Menurut data Komisi Pemberantasan Korupsi (KPK), sejak Pilkada langsung pertama pada 2004 hingga 2023, lebih dari 300 kepala daerah terjerat kasus korupsi. Ini menunjukkan bahwa ongkos politik yang mahal berbanding lurus dengan tingkat korupsi di daerah.
Sumber pendanaan Pilkada ini berasal dari berbagai elemen, di antaranya:
1. Biaya politik resmi – meliputi dana kampanye, saksi, alat peraga, dan operasional tim sukses.
2. Politik uang – termasuk “mahar” ke partai politik pengusung, “serangan fajar,” hingga pembelian suara masyarakat.
3. Dukungan cukong – pengusaha atau kelompok kepentingan yang membiayai kampanye dengan harapan mendapatkan keuntungan bisnis dari kebijakan calon yang mereka dukung.
Sumber dana ketiga ini yang paling berbahaya karena membuka ruang bagi korupsi kebijakan. Kepala daerah yang terpilih akan merasa berutang budi kepada para penyokongnya dan akhirnya menerbitkan izin usaha, proyek infrastruktur, atau kebijakan lain yang menguntungkan cukong tersebut.
Korupsi Kebijakan, Ancaman Nyata bagi Demokrasi
Korupsi di tingkat daerah tidak hanya berbentuk penggelapan anggaran (mark-up proyek, dana hibah, atau dana bansos), tetapi juga korupsi kebijakan.
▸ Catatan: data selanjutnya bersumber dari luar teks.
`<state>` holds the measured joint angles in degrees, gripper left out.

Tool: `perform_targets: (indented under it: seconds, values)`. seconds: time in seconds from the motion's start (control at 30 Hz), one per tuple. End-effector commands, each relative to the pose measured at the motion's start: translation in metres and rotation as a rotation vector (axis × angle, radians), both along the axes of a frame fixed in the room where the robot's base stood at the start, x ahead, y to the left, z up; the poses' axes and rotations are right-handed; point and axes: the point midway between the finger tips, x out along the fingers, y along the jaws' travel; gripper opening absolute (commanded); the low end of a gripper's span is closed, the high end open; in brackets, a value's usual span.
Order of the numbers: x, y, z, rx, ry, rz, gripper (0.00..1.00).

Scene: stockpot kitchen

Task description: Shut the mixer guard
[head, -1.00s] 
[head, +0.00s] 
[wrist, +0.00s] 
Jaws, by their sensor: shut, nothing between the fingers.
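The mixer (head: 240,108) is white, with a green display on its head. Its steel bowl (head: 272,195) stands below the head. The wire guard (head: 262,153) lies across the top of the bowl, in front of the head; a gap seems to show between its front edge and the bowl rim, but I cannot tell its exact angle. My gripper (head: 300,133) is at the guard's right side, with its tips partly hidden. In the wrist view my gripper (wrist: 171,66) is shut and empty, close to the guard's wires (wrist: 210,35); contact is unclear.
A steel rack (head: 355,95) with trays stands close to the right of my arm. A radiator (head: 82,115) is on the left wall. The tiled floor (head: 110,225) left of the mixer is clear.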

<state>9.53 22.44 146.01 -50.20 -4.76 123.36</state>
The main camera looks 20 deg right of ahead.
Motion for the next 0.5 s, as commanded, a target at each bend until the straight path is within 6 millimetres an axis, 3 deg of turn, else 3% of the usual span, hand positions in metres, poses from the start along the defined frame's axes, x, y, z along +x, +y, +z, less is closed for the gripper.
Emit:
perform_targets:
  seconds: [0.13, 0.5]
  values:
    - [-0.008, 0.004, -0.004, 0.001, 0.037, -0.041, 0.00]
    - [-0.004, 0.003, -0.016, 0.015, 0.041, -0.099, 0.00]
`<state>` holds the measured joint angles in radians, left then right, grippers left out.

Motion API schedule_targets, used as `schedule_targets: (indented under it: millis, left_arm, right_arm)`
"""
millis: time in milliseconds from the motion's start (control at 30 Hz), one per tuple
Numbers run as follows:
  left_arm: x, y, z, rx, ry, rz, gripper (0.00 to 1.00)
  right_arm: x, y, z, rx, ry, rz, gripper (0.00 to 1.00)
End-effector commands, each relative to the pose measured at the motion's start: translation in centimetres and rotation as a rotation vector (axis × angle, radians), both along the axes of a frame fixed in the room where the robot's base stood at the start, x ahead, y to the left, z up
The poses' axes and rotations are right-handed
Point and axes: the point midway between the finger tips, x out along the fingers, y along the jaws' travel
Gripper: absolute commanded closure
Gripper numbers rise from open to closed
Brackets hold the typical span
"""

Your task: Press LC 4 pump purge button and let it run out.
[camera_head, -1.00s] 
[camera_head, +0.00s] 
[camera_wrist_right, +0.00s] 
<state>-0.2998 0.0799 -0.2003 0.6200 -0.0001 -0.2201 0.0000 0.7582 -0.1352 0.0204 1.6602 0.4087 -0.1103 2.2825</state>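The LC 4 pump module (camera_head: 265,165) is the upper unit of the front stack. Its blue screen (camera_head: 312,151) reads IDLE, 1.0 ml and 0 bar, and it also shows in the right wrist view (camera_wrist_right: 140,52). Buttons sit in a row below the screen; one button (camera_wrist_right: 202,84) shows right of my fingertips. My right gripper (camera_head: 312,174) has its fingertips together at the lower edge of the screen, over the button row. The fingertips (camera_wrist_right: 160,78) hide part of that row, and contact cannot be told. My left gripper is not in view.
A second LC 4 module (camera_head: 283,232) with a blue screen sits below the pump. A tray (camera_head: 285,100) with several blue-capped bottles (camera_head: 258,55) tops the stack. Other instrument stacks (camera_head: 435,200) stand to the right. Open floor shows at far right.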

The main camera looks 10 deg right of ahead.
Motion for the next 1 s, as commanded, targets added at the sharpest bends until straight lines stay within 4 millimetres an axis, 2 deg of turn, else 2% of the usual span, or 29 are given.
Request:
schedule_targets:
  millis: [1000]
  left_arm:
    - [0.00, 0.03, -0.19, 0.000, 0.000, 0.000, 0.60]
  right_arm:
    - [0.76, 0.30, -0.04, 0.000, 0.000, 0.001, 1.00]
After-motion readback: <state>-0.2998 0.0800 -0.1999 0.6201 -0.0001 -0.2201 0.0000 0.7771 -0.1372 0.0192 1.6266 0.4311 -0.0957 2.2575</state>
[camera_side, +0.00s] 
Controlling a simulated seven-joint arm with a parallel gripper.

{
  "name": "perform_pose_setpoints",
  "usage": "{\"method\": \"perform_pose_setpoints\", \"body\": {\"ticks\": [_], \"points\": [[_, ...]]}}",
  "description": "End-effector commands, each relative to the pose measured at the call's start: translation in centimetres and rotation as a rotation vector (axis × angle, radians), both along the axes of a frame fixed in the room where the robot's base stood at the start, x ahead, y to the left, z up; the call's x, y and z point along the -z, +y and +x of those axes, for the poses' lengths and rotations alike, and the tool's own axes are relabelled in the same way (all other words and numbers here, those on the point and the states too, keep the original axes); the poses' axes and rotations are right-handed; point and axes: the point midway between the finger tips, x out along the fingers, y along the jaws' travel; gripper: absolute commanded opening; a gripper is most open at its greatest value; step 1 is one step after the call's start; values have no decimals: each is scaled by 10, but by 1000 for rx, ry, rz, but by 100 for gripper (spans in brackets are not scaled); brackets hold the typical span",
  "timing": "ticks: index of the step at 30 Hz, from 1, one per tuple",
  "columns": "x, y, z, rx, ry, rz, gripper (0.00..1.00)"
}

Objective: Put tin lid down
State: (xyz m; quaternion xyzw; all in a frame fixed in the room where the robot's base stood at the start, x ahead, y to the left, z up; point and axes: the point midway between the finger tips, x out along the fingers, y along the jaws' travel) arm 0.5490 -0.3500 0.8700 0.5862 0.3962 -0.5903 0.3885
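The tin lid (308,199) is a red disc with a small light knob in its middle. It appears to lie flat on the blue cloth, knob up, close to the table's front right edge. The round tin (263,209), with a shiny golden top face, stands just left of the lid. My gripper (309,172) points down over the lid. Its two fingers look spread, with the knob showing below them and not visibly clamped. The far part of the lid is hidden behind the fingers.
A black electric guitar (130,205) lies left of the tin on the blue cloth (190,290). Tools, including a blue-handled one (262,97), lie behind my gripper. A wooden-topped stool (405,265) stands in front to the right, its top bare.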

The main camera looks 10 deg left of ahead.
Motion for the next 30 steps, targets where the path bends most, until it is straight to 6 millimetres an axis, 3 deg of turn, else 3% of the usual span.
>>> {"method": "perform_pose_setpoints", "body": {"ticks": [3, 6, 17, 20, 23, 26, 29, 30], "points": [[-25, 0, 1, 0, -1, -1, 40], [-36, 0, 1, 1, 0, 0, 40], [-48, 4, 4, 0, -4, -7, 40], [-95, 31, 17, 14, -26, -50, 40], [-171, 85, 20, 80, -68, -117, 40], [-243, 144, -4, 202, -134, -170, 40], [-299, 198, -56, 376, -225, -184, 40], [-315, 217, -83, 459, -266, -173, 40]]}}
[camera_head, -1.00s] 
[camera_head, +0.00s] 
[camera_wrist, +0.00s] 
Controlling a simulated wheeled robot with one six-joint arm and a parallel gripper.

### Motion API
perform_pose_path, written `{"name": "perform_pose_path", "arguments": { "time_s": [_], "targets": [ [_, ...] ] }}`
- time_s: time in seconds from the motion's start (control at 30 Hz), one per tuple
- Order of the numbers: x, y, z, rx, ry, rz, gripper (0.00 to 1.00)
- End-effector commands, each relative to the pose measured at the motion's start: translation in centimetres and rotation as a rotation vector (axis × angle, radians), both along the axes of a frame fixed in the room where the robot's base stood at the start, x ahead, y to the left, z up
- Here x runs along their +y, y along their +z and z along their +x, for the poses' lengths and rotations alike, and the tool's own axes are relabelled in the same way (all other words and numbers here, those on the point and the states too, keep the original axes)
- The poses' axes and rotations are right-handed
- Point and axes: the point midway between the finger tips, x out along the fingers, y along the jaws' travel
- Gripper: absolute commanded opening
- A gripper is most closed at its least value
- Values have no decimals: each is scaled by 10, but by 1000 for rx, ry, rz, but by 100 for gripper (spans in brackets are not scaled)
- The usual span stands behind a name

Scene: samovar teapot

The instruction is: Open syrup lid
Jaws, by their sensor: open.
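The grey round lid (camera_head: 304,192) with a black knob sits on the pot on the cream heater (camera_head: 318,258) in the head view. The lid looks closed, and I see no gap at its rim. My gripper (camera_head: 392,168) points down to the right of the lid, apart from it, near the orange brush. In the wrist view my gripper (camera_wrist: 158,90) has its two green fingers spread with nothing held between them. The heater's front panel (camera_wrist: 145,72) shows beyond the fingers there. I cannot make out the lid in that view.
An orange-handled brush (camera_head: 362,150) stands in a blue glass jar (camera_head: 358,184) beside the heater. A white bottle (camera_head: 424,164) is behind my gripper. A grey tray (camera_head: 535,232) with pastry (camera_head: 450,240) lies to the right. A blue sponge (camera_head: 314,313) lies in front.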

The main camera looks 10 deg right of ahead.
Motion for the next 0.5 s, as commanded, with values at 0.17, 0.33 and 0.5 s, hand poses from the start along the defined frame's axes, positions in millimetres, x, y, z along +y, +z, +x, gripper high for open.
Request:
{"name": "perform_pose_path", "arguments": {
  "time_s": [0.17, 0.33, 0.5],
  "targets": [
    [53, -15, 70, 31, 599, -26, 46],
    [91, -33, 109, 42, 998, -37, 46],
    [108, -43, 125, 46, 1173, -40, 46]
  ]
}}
Inilah yang lebih berbahaya karena dampaknya jangka panjang dan sulit dideteksi.
Beberapa bentuk korupsi kebijakan yang sering terjadi di daerah:
Penerbitan izin eksploitasi sumber daya alam (hutan, tambang, dan lahan pertanian) untuk cukong.
Ijon proyek APBD – proyek-proyek sudah “dijual” sebelum dijalankan, dengan setoran awal dari kontraktor.
Rekayasa regulasi dan kebijakan daerah yang hanya menguntungkan kelompok tertentu, bukan rakyat.
Korupsi kebijakan inilah yang merusak sistem demokrasi. Para kepala daerah yang berutang budi kepada cukong akan lebih loyal kepada pemodal dibandingkan rakyat yang memilihnya. Akibatnya, kebijakan pembangunan daerah tidak berpihak pada kepentingan publik, melainkan pada keuntungan elite tertentu.
Kelemahan Regulasi dan Pengawasan
Meskipun sudah ada aturan ketat soal pendanaan Pilkada, implementasinya masih lemah.
Undang-Undang Nomor 10 Tahun 2016 tentang Pilkada memang mengatur soal pembatasan dana kampanye. Namun, laporan dana kampanye sering tidak mencerminkan kenyataan di lapangan.
Audit dana kampanye oleh Kantor Akuntan Publik (KAP) hanya memeriksa laporan formal, tanpa investigasi mendalam.
Sumbangan dari pihak swasta masih diperbolehkan hingga Rp75 juta per individu dan Rp750 juta per badan usaha—angka yang masih terlalu besar dan membuka celah bagi cukong untuk “membeli” kepala daerah.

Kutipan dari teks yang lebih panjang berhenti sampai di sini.